Desta forma, foi posteriormente a suas relações com o mundo agrícola,

que a palavra cultura foi adquirindo contornos que a identificavam com o contexto

da criação artística. Pode-se identificar aí, talvez, um procedimento metafísico:

ações e produtos culturais participariam dos processos de “cultivo” do espírito

em oposição a outras atividades materiais “menos nobres”.

Se cultura significa cultivo, o termo sugere uma dialética entre o artificial e o natural, entre o que fazemos ao mundo e o que o mundo nos faz. É uma noção realística já que implica a existência de uma natureza ou matéria prima além de nós; mas, tem também uma dimensão “construtivista” já que essa matéria prima precisa ser elaborada numa forma humanamente significativa. (EAGLETON, 2005. p, 11)

Ao longo de seu desenvolvimento, a conexão entre a ideia de cultura e

arte vai estabelecer oposição entre “cultura erudita” e “cultura popular”. Esta

oposição é, no entanto, sob os olhos da investigação contemporânea sobre

cultura empreendida por Eagleton (2005), paradoxal e inapropriada.

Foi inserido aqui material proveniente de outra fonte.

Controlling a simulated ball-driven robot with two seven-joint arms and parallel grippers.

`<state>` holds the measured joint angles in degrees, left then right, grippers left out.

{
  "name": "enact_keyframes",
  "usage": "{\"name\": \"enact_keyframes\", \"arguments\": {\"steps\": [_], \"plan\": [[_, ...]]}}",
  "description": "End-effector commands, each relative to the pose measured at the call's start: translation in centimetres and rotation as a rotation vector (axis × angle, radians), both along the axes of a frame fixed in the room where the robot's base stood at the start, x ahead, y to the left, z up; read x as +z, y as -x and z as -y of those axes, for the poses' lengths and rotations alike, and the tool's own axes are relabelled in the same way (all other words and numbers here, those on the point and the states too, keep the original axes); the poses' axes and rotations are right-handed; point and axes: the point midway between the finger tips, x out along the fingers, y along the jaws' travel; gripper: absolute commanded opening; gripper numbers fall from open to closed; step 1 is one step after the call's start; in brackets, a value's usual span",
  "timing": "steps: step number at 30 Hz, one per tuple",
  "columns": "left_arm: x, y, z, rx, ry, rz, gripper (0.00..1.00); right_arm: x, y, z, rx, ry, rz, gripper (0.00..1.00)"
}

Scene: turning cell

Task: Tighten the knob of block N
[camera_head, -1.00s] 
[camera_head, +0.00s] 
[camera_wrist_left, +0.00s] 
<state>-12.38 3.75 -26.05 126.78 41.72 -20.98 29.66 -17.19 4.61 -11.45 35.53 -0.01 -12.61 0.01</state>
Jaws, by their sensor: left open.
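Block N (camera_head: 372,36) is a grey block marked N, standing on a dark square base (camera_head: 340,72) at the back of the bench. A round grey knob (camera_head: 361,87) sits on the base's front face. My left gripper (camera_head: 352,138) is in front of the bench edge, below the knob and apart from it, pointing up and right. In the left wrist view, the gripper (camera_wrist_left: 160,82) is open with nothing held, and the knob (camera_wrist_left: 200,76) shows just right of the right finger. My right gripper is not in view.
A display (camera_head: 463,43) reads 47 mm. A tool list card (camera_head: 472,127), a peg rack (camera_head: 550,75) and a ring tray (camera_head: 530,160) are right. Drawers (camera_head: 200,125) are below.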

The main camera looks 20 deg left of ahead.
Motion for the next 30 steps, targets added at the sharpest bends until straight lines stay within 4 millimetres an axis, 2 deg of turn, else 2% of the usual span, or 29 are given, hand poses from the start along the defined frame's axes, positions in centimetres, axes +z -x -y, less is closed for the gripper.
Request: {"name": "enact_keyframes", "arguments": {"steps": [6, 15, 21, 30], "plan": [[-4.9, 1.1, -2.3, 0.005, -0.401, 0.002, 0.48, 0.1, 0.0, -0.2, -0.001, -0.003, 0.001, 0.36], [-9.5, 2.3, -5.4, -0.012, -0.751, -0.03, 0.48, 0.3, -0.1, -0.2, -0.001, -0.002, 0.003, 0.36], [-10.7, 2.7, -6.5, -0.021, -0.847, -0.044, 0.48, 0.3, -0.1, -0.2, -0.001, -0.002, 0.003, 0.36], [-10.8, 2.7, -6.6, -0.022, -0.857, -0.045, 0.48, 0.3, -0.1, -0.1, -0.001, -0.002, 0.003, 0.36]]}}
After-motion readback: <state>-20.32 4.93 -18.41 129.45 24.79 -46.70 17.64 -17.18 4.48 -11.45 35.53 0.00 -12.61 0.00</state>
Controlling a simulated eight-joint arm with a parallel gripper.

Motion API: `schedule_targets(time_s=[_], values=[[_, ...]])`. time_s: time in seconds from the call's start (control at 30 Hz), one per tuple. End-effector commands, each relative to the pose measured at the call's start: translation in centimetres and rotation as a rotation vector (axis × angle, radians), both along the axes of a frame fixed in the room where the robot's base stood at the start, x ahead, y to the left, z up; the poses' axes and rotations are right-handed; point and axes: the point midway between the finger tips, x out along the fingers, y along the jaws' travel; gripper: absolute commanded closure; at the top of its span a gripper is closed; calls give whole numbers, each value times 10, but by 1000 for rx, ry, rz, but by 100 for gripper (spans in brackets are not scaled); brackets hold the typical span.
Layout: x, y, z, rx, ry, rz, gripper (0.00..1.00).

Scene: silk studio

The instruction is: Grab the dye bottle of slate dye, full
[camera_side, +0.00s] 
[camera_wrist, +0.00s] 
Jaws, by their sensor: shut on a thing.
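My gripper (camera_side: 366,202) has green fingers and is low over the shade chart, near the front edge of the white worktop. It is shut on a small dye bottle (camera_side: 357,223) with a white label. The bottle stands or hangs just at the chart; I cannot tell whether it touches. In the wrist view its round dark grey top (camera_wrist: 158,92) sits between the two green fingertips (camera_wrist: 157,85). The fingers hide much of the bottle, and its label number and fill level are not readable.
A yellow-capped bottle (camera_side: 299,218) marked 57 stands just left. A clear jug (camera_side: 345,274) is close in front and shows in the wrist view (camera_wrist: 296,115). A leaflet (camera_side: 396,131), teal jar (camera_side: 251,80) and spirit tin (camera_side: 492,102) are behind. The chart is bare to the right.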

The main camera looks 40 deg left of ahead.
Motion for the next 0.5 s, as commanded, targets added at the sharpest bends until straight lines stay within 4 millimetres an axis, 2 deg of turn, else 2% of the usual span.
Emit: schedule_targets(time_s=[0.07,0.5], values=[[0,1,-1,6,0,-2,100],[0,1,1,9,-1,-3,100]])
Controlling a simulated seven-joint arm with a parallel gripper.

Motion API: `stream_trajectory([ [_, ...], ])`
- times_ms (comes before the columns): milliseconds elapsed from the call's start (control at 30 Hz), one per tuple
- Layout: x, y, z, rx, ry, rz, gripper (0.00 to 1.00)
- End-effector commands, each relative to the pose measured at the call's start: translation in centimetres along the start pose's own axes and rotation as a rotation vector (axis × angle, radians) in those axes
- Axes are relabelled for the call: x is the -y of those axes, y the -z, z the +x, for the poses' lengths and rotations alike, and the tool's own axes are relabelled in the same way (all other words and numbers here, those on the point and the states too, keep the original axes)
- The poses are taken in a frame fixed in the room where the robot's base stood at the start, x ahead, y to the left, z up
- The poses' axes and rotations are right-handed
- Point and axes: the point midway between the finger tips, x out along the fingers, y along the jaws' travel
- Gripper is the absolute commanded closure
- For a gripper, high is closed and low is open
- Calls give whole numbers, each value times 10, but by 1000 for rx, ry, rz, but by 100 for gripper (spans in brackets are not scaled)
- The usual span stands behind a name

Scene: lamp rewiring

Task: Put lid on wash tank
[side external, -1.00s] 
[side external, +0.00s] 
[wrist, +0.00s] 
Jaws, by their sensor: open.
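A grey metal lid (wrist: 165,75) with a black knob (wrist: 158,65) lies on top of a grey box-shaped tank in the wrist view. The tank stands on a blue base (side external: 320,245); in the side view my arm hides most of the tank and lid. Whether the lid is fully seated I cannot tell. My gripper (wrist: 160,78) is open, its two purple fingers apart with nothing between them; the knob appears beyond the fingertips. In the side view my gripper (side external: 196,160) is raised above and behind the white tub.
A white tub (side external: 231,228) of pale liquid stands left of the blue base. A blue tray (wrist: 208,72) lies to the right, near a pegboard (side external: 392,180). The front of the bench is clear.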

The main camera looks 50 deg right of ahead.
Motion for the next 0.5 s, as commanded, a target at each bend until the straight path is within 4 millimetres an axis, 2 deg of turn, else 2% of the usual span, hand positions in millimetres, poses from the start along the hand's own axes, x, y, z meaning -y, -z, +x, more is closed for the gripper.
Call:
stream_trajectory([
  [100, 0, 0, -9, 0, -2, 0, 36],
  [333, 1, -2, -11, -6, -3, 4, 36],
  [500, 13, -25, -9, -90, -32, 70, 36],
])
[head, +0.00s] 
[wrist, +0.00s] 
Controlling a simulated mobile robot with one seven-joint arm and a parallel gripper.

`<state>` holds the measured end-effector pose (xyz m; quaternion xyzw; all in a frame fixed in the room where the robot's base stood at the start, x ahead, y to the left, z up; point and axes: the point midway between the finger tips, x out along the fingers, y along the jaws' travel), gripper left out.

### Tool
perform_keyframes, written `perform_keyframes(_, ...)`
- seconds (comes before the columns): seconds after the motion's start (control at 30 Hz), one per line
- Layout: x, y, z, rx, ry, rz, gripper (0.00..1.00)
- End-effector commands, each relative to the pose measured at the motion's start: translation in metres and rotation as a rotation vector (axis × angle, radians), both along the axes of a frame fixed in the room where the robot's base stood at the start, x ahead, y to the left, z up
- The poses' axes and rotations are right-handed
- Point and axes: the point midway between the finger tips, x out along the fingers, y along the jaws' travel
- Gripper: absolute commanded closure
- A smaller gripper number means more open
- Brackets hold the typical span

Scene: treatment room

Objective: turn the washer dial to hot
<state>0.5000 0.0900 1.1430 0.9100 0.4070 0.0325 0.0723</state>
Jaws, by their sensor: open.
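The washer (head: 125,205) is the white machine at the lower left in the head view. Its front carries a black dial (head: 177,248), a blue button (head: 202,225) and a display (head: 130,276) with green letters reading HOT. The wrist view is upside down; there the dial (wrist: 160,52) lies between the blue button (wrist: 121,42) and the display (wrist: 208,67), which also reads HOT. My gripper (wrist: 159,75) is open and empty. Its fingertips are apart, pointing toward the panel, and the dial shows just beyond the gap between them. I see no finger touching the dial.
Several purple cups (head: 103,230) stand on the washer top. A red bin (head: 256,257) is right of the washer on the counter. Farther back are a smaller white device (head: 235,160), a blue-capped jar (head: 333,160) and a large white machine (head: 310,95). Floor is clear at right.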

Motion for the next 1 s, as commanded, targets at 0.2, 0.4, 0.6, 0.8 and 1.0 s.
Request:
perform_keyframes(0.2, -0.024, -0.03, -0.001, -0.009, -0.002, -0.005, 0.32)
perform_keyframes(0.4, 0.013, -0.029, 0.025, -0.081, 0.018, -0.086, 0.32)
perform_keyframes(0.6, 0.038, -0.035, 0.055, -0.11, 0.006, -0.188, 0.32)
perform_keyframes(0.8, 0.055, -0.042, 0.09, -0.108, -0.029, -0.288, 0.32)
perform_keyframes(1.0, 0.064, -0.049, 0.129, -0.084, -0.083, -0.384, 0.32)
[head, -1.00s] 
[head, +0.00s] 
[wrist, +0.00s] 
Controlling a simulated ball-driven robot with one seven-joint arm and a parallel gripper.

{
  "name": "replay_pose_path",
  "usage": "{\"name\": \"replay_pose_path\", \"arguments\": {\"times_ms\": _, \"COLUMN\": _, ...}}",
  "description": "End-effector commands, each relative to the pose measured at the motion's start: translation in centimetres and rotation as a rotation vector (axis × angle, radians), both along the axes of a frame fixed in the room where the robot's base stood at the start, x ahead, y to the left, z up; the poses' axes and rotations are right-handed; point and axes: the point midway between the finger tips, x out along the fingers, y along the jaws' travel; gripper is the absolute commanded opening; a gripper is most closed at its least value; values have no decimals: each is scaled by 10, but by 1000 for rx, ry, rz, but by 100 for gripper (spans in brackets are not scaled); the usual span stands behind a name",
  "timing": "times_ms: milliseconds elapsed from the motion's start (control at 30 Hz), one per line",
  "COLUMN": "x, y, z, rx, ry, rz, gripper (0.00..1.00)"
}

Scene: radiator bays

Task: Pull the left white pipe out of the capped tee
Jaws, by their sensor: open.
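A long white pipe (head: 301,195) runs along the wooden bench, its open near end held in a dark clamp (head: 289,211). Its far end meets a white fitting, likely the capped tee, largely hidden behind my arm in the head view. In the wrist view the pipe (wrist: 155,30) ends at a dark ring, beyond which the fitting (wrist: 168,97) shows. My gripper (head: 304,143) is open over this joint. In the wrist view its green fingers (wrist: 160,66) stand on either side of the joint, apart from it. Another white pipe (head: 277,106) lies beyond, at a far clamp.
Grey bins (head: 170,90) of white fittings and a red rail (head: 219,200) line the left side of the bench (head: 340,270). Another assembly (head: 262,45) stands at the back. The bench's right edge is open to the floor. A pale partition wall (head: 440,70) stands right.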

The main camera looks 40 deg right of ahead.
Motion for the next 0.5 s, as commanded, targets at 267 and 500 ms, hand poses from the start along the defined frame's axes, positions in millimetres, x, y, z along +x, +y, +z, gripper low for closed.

Noções mais antiga de cultura como produção artística postulavam que

os habitantes das cidades seriam “cultos”, ao contrário dos moradores das

regiões rurais. Estes não seriam capazes de cultivar a si mesmos, pois a

agricultura não permitiria espaço para o “cultivo” do espírito, como o que seria

possibilitado pela arte, hoje, no entanto, esta cisão parece inadequada, até

mesmo porque tem sido observada uma convergência entre os universos da arte

e da própria comunicação social. (SANTAELLA. 2012).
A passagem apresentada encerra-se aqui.